§ DIRECTIONS
Reproduce the span that opens at the line containing "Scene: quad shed" and closes at the line containing "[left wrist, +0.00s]", both lines included, without alteration and without any other line.

§ DATA LINES
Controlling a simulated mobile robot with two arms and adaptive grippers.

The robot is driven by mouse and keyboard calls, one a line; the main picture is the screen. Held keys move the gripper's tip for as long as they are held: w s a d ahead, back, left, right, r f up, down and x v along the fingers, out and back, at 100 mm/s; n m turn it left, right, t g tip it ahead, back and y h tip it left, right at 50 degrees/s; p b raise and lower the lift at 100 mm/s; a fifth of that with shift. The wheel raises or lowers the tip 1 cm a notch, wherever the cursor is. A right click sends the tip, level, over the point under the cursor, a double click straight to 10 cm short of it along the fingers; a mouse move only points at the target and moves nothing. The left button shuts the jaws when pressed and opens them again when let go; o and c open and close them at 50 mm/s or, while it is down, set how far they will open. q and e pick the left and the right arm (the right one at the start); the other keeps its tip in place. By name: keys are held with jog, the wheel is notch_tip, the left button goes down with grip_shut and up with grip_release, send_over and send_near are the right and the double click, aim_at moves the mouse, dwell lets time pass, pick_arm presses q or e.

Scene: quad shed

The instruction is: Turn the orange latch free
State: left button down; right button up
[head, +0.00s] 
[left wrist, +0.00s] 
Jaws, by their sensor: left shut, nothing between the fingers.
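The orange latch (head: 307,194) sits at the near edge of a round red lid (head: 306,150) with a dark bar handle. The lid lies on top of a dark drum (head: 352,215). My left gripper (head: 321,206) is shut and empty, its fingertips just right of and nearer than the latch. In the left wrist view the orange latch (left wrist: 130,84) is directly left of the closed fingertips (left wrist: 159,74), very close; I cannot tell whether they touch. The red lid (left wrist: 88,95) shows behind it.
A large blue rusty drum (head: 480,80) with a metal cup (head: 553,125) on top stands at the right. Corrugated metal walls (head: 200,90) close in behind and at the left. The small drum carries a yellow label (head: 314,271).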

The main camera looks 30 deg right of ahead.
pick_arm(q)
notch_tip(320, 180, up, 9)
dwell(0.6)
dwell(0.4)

§ FINAL RESULT
Scene: quad shed

The instruction is: Turn the orange latch free
State: left button down; right button up
[head, +0.00s] 
[left wrist, +0.00s] 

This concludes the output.